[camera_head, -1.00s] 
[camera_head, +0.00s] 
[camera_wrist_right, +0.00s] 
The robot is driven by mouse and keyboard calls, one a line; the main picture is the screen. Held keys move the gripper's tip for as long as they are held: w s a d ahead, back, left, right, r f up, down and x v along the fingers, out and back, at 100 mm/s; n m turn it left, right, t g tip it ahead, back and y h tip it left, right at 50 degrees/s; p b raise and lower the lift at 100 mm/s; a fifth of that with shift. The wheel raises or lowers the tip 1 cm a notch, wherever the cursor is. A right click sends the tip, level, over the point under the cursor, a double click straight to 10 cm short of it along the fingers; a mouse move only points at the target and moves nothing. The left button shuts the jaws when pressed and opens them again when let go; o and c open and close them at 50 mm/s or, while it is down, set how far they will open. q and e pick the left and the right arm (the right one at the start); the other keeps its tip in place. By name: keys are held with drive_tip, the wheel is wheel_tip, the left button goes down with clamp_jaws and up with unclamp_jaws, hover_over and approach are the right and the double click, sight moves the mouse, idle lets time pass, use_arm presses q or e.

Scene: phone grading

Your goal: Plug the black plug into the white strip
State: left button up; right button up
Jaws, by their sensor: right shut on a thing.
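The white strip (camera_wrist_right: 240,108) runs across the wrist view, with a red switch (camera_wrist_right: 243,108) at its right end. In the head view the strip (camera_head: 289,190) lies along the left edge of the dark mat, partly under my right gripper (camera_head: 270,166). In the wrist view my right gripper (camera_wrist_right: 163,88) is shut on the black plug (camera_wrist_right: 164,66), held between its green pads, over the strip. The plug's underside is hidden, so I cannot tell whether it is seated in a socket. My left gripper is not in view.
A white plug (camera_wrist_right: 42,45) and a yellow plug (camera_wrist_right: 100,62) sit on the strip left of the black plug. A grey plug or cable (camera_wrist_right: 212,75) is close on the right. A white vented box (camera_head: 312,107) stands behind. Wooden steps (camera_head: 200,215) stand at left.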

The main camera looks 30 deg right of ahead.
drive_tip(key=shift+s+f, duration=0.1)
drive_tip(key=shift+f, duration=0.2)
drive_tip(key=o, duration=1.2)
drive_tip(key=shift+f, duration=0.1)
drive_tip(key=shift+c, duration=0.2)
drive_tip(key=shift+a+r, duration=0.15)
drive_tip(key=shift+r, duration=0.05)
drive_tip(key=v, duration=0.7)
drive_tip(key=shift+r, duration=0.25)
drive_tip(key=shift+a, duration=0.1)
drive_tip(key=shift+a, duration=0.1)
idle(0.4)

-*-

**Stated task:** Isolate the lines that hold the word "button" and copy all of them.

**Final answer:**
The robot is driven by mouse and keyboard calls, one a line; the main picture is the screen. Held keys move the gripper's tip for as long as they are held: w s a d ahead, back, left, right, r f up, down and x v along the fingers, out and back, at 100 mm/s; n m turn it left, right, t g tip it ahead, back and y h tip it left, right at 50 degrees/s; p b raise and lower the lift at 100 mm/s; a fifth of that with shift. The wheel raises or lowers the tip 1 cm a notch, wherever the cursor is. A right click sends the tip, level, over the point under the cursor, a double click straight to 10 cm short of it along the fingers; a mouse move only points at the target and moves nothing. The left button shuts the jaws when pressed and opens them again when let go; o and c open and close them at 50 mm/s or, while it is down, set how far they will open. q and e pick the left and the right arm (the right one at the start); the other keeps its tip in place. By name: keys are held with drive_tip, the wheel is wheel_tip, the left button goes down with clamp_jaws and up with unclamp_jaws, hover_over and approach are the right and the double click, sight moves the mouse, idle lets time pass, use_arm presses q or e.
State: left button up; right button up

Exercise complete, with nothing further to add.